2020-12-14

Principles and Promises, part 1


We are Unitarian Universalists. We are a people of passion and intelligence – of moral imagination, creativity, and engagement.

We are a people NOT of creed; we are creedless. In this regard, we are not unique. We have this in common with, oddly enough, the Southern Baptist Convention, which is officially creedless, as is the Christian Church (Disciples of Christ).

We go a little further in declaring not only that we have no creed, but that, for us, religion itself is not about what one believes. Beliefs are an incidental, peripheral, and ultimately unnecessary aspect of religion, of spirituality. For us, religion is about three things:
  • Religion is about how you live: the ethics and values that guide your life.
  • Religion is about community – the people you come together with, and share rituals to affirm your community connection.
  • And religion is about experience – the experience of awe and wonder, of mystery, transcendence, oneness – the experience of simultaneous intimacy and ultimacy.
Believing – holding certain declarative sentences to be true – may be a part of one’s approach to religion, but it is optional. What is essential are moral values, community, and direct experience of transcending mystery and wonder.

We are a people not of creed. We are also a people not of canon. We have no canonical bible. Of all the words and writings offering insights, telling the story of who we are as people, of how reality is – powerful words of wisdom and inspiration – we do not select a few of them to designate as our holy scripture while all else is, at best, supplement or commentary, or else entirely secular.

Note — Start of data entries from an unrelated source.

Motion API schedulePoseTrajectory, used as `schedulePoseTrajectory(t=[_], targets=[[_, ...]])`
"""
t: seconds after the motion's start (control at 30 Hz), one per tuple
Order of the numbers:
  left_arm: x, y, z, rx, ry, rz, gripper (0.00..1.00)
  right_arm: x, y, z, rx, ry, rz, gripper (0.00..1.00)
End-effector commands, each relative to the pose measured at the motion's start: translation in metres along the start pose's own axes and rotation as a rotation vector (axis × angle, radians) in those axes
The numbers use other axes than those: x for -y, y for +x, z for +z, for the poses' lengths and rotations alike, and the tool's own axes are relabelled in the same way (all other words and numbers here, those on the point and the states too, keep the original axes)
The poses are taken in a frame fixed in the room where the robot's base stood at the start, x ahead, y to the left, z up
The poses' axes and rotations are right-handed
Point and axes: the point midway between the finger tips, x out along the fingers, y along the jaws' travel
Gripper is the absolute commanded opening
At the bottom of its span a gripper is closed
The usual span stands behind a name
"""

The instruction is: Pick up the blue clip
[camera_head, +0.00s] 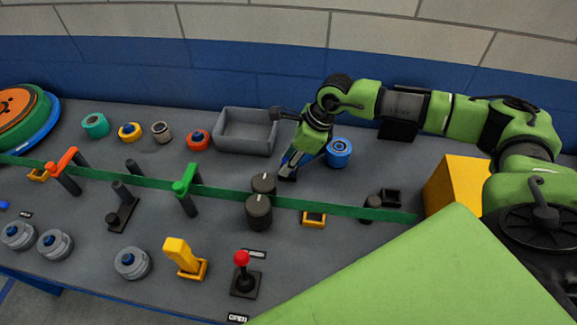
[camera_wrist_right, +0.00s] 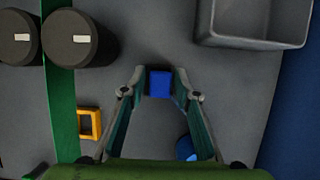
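The blue clip (camera_wrist_right: 159,85) shows in the right wrist view as a small blue block between the fingertips of my right gripper (camera_wrist_right: 159,78). A gap shows on each side of it, so the fingers look apart from it. In the head view my right gripper (camera_head: 288,170) points down at the panel, behind the dark knobs and just left of a round blue knob. There its fingers mostly hide the clip. My left gripper is not in view.
A grey open bin (camera_head: 246,150) stands behind and left of the right gripper. The round blue knob (camera_head: 340,153) is close on its right. Dark knobs (camera_head: 259,212) and a green strip (camera_head: 350,210) lie in front. A yellow block (camera_head: 452,185) stands further right.

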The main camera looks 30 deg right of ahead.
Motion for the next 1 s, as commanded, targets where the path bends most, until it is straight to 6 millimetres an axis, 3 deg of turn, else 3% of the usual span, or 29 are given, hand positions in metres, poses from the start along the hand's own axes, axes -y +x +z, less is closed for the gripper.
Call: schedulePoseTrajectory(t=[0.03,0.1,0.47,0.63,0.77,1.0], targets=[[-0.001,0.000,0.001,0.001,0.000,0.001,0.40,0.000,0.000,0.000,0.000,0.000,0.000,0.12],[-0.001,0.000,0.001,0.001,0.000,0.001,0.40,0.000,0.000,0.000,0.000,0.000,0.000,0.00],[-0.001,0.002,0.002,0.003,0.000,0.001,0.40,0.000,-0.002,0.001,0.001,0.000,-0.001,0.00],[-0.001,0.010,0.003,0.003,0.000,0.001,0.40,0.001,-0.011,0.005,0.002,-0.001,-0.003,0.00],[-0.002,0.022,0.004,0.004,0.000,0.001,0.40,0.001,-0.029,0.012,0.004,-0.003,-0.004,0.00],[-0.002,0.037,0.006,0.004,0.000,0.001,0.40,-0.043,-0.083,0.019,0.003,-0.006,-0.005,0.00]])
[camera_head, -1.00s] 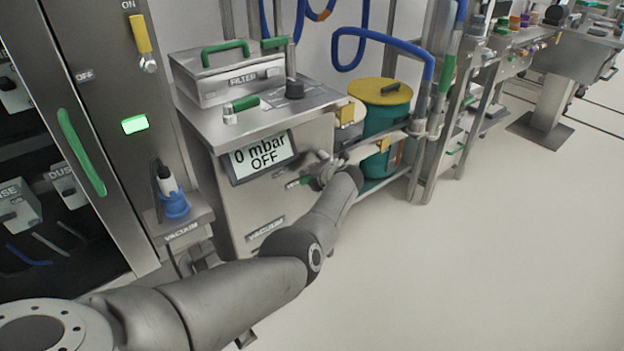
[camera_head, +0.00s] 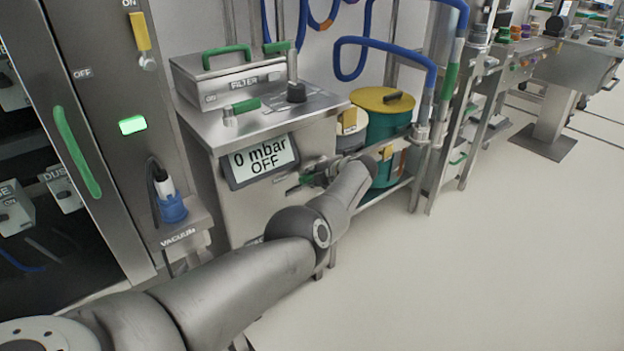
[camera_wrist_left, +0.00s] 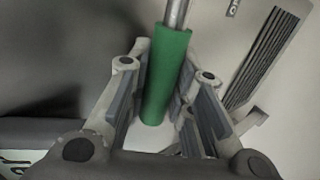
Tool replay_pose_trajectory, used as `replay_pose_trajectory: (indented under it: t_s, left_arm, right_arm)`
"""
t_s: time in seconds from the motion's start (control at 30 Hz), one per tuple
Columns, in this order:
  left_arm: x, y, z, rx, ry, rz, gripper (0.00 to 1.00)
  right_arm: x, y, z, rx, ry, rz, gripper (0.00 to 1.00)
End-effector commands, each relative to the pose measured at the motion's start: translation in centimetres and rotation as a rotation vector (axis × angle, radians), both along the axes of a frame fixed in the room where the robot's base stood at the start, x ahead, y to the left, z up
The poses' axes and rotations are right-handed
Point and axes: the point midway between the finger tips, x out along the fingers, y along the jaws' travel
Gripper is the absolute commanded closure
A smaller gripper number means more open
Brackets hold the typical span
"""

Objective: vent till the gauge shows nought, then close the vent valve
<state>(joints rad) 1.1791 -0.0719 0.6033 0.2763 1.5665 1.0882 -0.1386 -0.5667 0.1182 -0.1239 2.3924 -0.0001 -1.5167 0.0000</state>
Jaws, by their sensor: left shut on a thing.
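The gauge (camera_head: 261,160) on the front of the steel vacuum unit (camera_head: 230,206) reads "0 mbar" and "OFF". My left gripper (camera_head: 312,176) is at the unit's front, right of and slightly below the gauge. It is shut on a green valve handle (camera_wrist_left: 167,75), which runs between its fingers in the left wrist view. In the head view only a little of this handle shows, and my wrist hides part of the valve, so I cannot tell its setting or read a label. My right gripper is not in view.
A filter box (camera_head: 228,80) and two more green-handled valves (camera_head: 243,107) (camera_head: 277,46) are on top of the unit. A green drum with a yellow lid (camera_head: 382,99) and pipework stand to the right. A cabinet is at left. The floor (camera_head: 470,270) at right is clear.

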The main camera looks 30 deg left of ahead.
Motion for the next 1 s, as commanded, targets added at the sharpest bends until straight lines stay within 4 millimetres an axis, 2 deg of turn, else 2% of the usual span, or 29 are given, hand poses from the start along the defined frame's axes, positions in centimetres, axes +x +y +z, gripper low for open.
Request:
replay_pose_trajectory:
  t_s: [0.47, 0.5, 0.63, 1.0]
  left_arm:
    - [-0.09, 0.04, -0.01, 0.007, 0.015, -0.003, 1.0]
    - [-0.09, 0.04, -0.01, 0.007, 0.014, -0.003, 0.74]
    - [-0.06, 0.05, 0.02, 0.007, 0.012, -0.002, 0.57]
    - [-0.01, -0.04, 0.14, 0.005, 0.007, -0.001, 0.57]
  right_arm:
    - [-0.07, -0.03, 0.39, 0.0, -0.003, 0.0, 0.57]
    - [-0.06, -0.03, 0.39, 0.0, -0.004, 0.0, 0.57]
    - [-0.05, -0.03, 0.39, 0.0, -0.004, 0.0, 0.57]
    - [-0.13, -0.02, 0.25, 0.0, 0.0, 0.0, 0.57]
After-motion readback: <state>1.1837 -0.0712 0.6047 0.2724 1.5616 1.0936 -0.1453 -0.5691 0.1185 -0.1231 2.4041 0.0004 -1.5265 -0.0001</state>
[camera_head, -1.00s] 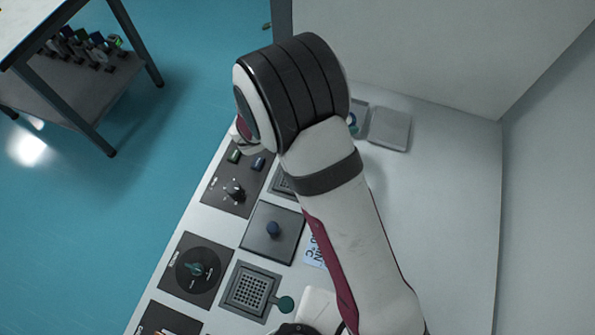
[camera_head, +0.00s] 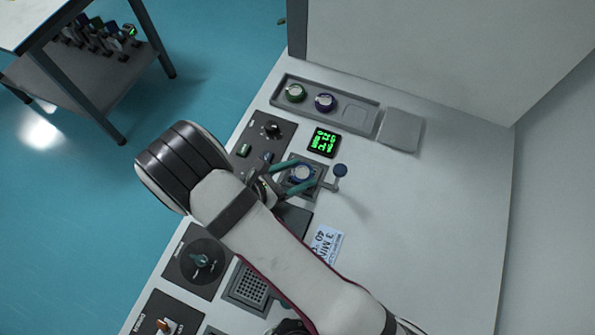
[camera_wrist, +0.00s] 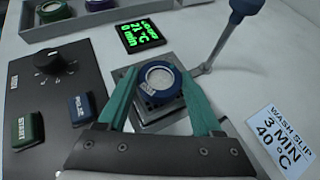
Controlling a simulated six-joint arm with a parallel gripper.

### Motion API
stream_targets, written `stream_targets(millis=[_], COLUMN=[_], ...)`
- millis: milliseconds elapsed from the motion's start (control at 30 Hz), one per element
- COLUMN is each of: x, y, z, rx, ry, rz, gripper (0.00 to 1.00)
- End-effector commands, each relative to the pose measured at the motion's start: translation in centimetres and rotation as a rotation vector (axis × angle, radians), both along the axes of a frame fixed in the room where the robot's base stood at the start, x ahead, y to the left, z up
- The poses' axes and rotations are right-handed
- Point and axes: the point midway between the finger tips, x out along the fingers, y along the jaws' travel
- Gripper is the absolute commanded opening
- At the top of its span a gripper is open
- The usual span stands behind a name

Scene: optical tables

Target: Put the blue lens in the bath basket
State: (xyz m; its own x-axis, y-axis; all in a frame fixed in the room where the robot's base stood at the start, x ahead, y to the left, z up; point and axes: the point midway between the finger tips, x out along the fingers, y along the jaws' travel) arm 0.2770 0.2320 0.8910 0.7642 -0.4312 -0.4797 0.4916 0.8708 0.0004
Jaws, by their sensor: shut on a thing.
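The blue-rimmed lens (camera_wrist: 160,80), with a pale round centre, is between the green fingers of my gripper (camera_wrist: 158,85); it also shows in the head view (camera_head: 302,173). My gripper is shut on it by its sides. The lens is over the grey bath basket (camera_wrist: 152,106), whose perforated part is largely hidden under it. I cannot tell whether the lens touches the basket. A grey arm with a blue knob (camera_wrist: 243,8) rises beside the basket, and the knob also shows in the head view (camera_head: 340,170).
A grey tray (camera_head: 366,125) at the back holds a green-rimmed lens (camera_head: 295,92) and a purple-blue-rimmed lens (camera_head: 325,102); its right recess is empty. A green-lit display (camera_head: 324,141), a control panel with dial (camera_wrist: 56,64) and a wash slip (camera_wrist: 281,138) surround the basket. The right tabletop is clear.

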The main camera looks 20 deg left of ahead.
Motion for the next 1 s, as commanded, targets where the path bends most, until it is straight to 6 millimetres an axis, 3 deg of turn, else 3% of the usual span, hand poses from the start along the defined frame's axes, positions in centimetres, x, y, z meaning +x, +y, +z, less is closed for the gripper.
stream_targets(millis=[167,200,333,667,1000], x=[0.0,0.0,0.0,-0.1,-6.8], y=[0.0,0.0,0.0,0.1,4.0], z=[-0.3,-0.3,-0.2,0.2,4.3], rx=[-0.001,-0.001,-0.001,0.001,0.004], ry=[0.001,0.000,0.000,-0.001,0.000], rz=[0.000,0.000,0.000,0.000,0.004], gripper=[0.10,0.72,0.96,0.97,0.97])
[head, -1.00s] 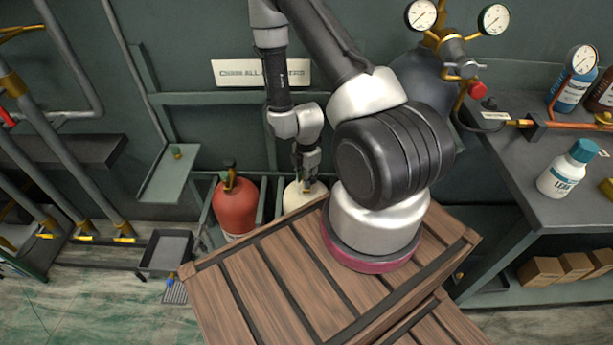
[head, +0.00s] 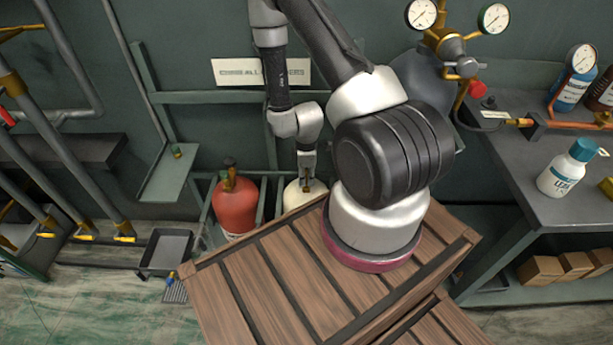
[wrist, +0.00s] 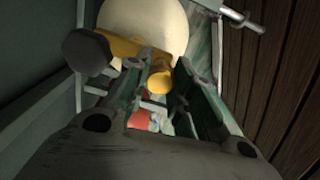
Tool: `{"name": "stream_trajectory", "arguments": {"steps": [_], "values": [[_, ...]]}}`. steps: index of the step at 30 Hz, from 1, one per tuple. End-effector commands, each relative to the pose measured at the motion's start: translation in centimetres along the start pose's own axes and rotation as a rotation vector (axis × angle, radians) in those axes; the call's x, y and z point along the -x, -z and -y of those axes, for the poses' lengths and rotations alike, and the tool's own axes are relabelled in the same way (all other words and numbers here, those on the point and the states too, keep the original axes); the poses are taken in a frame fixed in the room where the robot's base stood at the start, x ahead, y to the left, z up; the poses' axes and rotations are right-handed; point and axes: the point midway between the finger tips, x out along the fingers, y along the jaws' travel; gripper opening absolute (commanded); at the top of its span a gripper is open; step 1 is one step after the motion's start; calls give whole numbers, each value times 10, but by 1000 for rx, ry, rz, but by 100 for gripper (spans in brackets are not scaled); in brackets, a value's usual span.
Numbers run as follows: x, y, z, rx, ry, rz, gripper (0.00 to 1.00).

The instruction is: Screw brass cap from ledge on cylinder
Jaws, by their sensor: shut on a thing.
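The cream cylinder (head: 297,199) stands behind the wooden crate, its top largely under my gripper (head: 307,187). In the wrist view its pale dome (wrist: 145,25) carries a brass valve (wrist: 118,47) with a dark knob (wrist: 86,52) at the left. My gripper also shows in the wrist view (wrist: 160,84), with a rounded brass piece, seemingly the brass cap (wrist: 158,82), between its fingers at the valve's side outlet. Whether the cap is seated on the outlet's thread cannot be told. The green ledge (head: 165,182) at left bears a small brass-and-green item (head: 177,151).
A red cylinder (head: 236,210) stands just left of the cream one. The slatted wooden crate (head: 270,275) fills the front. A dark tray (head: 166,250) lies at left. The bench (head: 540,200) at right holds a white bottle (head: 566,170).

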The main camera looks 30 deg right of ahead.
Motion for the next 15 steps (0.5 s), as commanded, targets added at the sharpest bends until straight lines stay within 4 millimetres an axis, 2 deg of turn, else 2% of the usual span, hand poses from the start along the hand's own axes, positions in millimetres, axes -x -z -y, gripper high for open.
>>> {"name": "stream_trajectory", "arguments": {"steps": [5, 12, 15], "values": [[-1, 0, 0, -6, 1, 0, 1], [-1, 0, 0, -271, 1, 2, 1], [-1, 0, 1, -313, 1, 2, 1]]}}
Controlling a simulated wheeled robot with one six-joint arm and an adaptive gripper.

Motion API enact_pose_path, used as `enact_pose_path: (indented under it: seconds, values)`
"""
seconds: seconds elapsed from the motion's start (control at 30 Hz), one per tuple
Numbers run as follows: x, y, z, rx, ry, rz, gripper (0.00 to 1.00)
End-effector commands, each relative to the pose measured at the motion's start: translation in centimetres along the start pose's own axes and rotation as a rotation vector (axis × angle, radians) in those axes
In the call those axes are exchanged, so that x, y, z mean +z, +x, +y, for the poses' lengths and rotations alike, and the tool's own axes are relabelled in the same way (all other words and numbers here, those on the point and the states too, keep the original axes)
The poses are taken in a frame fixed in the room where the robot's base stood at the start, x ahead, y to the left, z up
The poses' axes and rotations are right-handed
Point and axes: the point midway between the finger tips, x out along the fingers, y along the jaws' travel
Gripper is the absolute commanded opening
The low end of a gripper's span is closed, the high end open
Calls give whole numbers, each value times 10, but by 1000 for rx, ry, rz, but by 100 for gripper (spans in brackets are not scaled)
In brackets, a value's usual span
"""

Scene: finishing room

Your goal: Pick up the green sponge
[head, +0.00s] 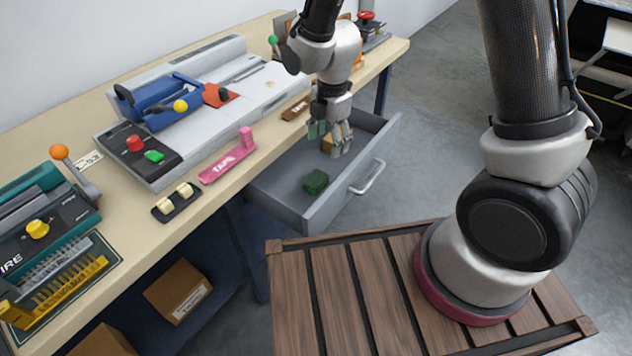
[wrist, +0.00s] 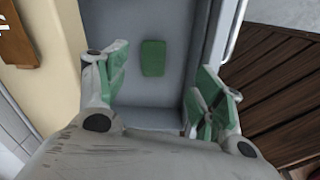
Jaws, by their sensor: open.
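The green sponge (head: 316,181) lies on the floor of the open grey drawer (head: 290,207), near its front left part in the head view. In the wrist view the sponge (wrist: 153,58) lies flat, ahead of and between my fingers, apart from them. My gripper (head: 330,146) is above the drawer, behind the sponge in the head view, with its fingers pointing down. In the wrist view my gripper (wrist: 163,98) has its green-padded fingers spread wide with nothing between them.
The drawer handle (head: 368,178) sticks out on the right. The drawer floor around the sponge is clear.

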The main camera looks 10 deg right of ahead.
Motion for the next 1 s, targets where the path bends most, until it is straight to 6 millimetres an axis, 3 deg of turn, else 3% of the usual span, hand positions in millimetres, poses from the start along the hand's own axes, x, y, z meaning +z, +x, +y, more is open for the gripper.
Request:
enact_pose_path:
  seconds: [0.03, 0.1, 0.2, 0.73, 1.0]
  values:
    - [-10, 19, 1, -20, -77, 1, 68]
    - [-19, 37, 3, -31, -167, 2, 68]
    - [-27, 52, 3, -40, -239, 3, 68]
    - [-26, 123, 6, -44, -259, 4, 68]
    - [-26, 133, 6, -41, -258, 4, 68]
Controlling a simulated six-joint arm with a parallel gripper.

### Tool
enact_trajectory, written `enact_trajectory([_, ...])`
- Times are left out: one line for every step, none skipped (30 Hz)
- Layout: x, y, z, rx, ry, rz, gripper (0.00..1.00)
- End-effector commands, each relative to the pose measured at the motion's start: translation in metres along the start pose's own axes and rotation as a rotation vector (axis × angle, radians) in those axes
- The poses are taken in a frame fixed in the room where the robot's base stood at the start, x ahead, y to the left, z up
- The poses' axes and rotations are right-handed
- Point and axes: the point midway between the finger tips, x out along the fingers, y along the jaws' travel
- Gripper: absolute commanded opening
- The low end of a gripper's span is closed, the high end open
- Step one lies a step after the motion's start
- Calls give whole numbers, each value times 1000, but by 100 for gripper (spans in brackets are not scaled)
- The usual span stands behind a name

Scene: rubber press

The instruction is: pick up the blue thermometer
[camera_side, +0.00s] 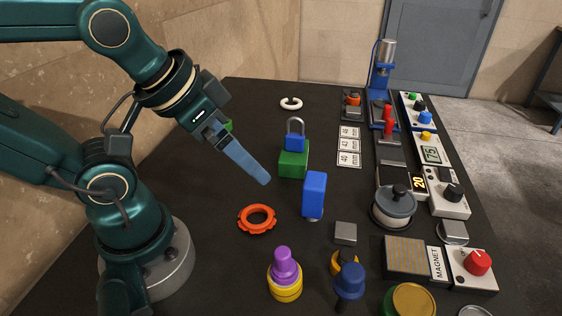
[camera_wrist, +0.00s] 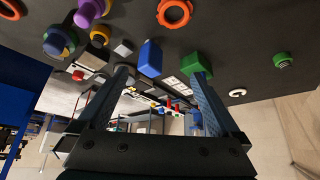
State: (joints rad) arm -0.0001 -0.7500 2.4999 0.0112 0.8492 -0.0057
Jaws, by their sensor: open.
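A blue upright block (camera_side: 314,193) with a small round metal foot stands on the dark table in the side view. It looks most like the blue thermometer, though no display or scale shows on it. It also shows in the wrist view (camera_wrist: 150,58), between and beyond the fingertips. My gripper (camera_side: 262,178) is tilted down to the right, above the table and left of the blue block, apart from it. In the wrist view my gripper (camera_wrist: 160,75) has its two fingers wide apart with nothing held between them.
A green block with a blue padlock (camera_side: 293,163) stands just behind the blue block. An orange ring (camera_side: 257,219) lies in front to the left. A purple-and-yellow piece (camera_side: 285,275) and a blue-capped piece (camera_side: 350,281) stand nearer. Devices line the right side, including a grey pot (camera_side: 394,207).

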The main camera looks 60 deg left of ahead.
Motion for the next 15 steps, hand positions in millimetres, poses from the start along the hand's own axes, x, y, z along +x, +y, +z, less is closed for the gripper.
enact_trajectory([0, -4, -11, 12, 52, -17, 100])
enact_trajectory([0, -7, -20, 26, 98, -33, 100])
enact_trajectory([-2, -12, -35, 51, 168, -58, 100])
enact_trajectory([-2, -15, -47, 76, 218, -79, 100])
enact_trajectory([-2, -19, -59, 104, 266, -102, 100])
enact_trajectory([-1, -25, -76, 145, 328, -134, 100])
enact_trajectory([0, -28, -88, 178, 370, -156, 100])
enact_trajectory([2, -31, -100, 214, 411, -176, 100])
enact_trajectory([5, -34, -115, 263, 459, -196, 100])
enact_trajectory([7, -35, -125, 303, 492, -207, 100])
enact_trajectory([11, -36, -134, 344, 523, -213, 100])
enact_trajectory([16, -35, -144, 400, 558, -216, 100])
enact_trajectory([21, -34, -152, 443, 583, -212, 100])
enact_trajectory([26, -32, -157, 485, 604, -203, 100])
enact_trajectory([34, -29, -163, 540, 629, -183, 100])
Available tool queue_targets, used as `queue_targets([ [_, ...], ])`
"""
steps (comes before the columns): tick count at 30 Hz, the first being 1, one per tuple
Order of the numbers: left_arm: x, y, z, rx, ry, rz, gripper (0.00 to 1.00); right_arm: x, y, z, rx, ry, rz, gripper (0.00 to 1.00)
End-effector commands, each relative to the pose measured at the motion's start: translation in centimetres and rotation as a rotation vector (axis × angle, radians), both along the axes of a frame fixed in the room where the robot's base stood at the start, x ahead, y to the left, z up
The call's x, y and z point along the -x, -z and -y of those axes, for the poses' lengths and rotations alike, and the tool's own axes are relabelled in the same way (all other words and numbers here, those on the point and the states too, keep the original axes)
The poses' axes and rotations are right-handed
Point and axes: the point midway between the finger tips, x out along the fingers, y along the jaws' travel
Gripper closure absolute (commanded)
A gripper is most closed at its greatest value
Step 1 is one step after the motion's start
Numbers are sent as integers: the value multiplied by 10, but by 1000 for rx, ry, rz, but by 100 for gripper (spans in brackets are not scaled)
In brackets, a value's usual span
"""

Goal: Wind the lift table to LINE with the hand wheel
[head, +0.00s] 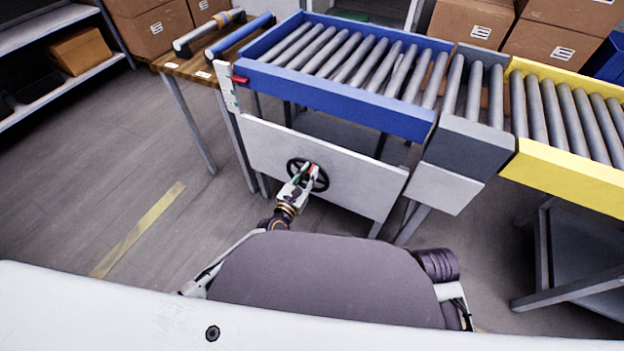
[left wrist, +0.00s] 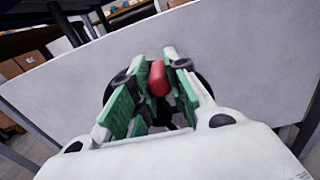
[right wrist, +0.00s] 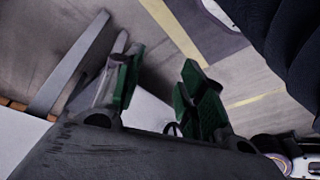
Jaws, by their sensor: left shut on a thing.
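The lift table (head: 330,100) has a blue frame with grey rollers on top. A black hand wheel (head: 322,184) is on its white front panel (head: 365,190). A red pointer (head: 240,80) sits by a white scale strip (head: 229,92) at the table's left corner; its marks are too small to read. My left gripper (head: 307,172) is at the wheel, its green-padded fingers (left wrist: 157,80) shut around the wheel's red handle (left wrist: 158,78). Much of the wheel is hidden behind the fingers. My right gripper (right wrist: 158,80) is open and empty, away from the wheel.
A grey roller section (head: 465,145) and a yellow roller conveyor (head: 570,178) stand to the right. A wooden bench (head: 180,64) with a blue-handled and a grey bar-like thing is at the left. Cardboard boxes (head: 150,30) stand behind. The floor at the left is clear.

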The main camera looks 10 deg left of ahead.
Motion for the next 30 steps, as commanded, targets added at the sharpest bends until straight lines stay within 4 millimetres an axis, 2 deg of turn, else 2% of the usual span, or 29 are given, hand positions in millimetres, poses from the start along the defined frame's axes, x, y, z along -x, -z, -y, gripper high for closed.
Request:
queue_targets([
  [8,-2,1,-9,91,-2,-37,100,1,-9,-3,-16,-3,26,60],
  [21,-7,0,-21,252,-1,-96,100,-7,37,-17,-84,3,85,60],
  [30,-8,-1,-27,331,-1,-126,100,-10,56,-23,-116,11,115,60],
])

For Jews, the canon is the 39 books of the Tanakh, and especially the 5 books of the Torah. For Catholics, those 39, plus 7 more, plus the 27 books called the New Testament, making 73, are canonical. The Orthodox Bible adds 6 more books, for a canon of 79 books. When the Protestants came along, they pared back to just 66 books: the 39 books of the Hebrew Bible, plus the 27 New Testament books.

We are canonless as well as creedless. We look to all the world’s traditions for wisdom and insight, and are ever open to new work that we may find limns the ineffable, reaches for what cannot be grasped, or points us a way. Our canonlessness more radically separates us from other Western faith traditions than our vaunted creedlessness does.

We are a people neither of creed nor of canon, but of covenant. We are bound, and bound together, not by common belief, nor by common scripture of study, but by a common promise. Covenant – in the religious sense – is not like a contract, where if one party doesn’t live up to their part the other side doesn’t have to live up to theirs. Covenant continues to bind us even when we break covenant.

To live the way of covenant is to be constantly breaking it, to be constantly failing, and to be constantly called back, or called forward, to the promise of our promise. The Sufi mystic Rumi expressed this in a poem well-known to us in its Coleman Barks translation.
Come, come, whoever you are,
Wanderer, worshiper, lover of leaving.
It doesn’t matter.
Ours is not a caravan of despair.
Come.
These are the words of one of our hymns in our hymnal, but it is not the full poem. The rest of Rumi’s poem adds:
Come, even if you have broken your vows a thousand times.
Come, yet again, come.
The covenant continues to call and to compel, to beckon us toward the promise of a life constituted by promising, no matter how many times we may have broken or will break our vow.

Also unlike a contract, which might lead the parties into court where a judge will render a ruling on what the contract’s terms mean and whether the party’s actions satisfy the terms, you alone are final arbiter of what the covenant requires of you now. We are each properly informed by our community and its collective discernments -- our understanding of the covenant's meaning is a product of our community engagement -- and then it's up to you to discern what the covenant means to you.

And what is our covenant, the promise that binds us, that fashions us into a people? I could tell you it is here in our principles set forth in the bylaws of the Association:
We, the member congregations of the Unitarian Universalist Association, covenant to affirm and promote:
  • The inherent worth and dignity of every person [or: every being]
  • Justice, equity and compassion in human relations
  • Acceptance of one another and encouragement to spiritual growth in our congregations
  • A free and responsible search for truth and meaning
  • The right of conscience and the use of the democratic process within our congregations and in society at large
  • The goal of world community with peace, liberty, and justice for all
  • Respect for the interdependent web of all existence of which we are a part.
I could tell you that is our covenant, and that would be true. Those are words that call to us as Unitarian Universalists, that we experience, in proportion to the role that our faith has in our lives, as compelling and beckoning. Those are the promises that we keep as we can and sometimes break, that we orient our lives by – the vows that point our way, howsoever we stray.

It’s true this is our covenant, but it’s not the whole truth of the people we are. Not the whole truth.